[Task brief] Collect all lines from the listing that include the string "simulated".

Tool calls from robot episodes
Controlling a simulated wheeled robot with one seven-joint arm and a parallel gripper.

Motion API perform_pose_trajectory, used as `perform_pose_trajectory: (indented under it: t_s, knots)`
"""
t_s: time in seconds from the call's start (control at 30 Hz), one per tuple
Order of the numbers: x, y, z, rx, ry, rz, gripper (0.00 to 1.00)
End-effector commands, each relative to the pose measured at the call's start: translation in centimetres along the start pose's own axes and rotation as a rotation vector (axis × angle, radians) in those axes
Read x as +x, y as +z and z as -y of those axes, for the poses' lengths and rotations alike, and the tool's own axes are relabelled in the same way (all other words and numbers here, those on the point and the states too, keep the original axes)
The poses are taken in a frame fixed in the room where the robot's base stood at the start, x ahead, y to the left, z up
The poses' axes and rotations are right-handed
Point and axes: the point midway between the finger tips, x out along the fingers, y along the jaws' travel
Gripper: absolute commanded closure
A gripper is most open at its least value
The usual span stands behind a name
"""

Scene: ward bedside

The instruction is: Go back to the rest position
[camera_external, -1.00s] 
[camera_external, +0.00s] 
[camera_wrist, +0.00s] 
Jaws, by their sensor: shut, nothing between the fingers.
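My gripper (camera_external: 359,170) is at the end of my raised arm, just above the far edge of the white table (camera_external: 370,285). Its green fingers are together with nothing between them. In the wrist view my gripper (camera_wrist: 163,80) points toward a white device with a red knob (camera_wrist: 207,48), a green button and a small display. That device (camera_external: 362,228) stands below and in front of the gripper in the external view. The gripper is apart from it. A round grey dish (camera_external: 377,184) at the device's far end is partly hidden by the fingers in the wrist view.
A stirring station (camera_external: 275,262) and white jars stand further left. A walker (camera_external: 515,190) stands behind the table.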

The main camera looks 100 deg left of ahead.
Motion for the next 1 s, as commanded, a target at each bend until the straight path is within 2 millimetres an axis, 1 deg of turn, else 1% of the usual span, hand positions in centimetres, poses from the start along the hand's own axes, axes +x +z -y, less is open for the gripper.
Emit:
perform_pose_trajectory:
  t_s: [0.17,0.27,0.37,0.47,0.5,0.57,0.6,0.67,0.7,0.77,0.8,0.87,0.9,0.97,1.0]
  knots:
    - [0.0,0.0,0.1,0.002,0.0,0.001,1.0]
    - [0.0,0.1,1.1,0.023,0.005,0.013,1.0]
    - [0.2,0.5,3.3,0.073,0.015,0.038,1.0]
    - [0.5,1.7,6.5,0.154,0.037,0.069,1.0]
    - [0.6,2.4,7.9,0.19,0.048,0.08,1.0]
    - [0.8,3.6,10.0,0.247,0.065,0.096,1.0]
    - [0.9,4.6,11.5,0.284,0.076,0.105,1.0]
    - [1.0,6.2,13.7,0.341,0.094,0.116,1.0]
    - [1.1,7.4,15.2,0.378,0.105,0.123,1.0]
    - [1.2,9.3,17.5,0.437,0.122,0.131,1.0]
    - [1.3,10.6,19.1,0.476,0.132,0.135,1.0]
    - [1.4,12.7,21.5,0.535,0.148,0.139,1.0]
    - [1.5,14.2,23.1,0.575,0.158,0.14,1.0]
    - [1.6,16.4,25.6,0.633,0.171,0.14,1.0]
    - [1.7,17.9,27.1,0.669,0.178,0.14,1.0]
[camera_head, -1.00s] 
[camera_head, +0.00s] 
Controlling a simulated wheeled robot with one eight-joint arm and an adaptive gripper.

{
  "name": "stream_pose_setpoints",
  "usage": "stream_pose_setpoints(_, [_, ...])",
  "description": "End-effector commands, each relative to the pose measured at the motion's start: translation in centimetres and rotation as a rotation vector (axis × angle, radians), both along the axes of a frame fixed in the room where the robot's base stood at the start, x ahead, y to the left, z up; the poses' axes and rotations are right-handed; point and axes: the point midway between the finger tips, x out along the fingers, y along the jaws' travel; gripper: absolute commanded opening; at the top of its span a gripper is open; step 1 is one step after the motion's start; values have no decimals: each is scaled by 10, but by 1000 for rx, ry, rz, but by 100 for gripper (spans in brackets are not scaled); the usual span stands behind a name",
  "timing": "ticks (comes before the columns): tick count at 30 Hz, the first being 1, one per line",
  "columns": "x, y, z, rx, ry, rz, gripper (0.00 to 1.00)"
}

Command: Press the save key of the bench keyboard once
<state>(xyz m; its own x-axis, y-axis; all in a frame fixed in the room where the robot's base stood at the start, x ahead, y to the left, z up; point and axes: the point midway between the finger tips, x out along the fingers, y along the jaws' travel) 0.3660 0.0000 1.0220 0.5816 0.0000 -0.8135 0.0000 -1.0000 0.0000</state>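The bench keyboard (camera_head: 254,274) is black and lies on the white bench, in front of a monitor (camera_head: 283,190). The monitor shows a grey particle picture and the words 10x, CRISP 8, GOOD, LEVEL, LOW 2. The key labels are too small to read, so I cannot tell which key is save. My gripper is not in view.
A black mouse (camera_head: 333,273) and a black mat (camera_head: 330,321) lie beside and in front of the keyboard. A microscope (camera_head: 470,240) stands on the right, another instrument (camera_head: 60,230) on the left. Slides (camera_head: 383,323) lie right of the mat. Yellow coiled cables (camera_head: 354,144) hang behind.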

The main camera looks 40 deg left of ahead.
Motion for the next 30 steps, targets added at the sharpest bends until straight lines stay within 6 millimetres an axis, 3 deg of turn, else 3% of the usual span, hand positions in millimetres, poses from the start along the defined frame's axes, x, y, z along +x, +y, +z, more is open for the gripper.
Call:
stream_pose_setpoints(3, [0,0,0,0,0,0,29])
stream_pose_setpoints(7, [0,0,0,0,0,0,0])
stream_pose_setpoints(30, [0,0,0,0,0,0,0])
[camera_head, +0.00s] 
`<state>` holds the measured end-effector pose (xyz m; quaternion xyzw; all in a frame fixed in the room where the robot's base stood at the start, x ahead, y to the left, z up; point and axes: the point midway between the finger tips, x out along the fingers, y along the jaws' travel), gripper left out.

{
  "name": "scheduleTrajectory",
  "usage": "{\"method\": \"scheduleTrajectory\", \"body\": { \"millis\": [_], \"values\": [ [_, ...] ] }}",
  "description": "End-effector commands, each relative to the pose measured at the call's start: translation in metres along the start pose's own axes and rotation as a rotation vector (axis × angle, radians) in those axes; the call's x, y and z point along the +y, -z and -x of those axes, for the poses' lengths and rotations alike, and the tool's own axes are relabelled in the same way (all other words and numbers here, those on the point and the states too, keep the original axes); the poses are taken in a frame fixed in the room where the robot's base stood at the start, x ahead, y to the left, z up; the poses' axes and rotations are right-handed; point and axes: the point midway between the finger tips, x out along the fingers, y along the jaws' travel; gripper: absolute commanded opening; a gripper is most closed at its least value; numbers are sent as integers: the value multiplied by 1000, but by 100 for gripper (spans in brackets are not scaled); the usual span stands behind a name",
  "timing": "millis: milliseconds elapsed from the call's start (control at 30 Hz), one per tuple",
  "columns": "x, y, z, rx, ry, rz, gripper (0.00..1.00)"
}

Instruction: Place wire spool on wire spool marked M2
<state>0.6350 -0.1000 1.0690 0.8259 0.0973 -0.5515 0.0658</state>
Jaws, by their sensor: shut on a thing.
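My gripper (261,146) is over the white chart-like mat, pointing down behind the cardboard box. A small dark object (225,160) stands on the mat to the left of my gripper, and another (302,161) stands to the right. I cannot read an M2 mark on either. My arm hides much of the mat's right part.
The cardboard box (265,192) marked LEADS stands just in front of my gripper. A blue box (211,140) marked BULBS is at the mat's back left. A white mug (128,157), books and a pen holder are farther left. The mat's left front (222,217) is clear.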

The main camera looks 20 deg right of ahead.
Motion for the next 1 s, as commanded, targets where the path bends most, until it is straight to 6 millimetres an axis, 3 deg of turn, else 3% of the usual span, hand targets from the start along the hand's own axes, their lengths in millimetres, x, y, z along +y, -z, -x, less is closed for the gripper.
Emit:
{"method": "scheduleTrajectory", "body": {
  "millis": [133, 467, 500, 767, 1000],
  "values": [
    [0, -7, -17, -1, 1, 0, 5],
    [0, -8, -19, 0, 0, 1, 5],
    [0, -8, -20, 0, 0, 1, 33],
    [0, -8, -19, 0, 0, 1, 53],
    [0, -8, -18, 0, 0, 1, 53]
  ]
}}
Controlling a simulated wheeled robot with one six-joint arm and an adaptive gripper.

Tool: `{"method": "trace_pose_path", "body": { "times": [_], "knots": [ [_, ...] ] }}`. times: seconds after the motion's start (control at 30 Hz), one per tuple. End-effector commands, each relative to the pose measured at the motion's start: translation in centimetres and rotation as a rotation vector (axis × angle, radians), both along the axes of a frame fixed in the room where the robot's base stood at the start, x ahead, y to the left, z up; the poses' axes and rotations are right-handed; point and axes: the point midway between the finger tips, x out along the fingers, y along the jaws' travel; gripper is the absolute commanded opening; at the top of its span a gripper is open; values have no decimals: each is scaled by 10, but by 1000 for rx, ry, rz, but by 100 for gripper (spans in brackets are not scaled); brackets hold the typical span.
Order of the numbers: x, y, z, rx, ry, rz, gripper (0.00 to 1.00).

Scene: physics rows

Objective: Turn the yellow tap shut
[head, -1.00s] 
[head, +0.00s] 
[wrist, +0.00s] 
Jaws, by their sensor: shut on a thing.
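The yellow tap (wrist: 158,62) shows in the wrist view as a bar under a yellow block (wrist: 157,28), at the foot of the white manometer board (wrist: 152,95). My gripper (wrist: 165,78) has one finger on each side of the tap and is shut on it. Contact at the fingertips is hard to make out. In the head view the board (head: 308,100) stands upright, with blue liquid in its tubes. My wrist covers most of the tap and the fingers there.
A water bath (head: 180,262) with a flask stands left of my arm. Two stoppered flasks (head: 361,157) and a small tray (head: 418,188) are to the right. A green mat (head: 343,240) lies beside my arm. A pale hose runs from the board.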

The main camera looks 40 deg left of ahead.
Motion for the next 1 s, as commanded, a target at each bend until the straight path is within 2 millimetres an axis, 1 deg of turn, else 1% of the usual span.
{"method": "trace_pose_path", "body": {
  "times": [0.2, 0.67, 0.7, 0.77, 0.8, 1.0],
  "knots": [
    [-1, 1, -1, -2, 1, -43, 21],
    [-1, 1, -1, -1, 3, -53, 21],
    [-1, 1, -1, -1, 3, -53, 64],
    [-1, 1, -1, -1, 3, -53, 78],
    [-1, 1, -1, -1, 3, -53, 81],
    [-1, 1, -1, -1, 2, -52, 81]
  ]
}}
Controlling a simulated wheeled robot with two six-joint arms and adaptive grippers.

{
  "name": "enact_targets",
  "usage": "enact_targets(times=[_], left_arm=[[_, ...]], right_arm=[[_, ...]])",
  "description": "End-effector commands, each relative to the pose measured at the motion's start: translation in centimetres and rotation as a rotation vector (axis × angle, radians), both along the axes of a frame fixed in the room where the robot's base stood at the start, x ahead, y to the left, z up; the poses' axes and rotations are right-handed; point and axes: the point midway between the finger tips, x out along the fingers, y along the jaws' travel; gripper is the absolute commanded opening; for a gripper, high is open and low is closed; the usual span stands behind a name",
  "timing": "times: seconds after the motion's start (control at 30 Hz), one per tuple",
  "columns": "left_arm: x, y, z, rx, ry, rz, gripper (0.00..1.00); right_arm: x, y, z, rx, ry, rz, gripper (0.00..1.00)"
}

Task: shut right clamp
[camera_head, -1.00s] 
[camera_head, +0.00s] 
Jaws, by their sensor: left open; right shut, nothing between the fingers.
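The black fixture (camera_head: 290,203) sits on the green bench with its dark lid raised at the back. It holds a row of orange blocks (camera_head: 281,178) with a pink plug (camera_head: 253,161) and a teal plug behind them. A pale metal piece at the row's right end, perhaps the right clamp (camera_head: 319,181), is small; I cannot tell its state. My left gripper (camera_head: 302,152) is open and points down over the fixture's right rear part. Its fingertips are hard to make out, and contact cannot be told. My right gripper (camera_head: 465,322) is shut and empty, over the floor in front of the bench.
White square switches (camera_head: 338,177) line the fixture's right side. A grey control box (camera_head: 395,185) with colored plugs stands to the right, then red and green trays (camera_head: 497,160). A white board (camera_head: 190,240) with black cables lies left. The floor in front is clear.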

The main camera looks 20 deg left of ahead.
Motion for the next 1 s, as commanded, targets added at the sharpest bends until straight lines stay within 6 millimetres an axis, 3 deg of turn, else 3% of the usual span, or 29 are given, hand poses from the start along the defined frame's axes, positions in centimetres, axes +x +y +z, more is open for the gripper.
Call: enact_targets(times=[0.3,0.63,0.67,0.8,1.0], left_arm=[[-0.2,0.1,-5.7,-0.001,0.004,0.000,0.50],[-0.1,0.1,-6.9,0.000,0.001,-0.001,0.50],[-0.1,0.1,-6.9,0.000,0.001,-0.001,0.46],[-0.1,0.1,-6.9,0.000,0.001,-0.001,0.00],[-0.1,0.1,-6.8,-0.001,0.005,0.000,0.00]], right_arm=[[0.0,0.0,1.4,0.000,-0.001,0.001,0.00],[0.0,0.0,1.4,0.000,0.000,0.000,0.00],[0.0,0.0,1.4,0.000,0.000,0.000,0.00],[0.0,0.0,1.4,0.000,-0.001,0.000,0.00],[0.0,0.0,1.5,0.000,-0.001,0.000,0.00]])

[The reply]
Controlling a simulated wheeled robot with one seven-joint arm and a parallel gripper.
Controlling a simulated wheeled robot with one eight-joint arm and an adaptive gripper.
Controlling a simulated wheeled robot with one six-joint arm and an adaptive gripper.
Controlling a simulated wheeled robot with two six-joint arms and adaptive grippers.

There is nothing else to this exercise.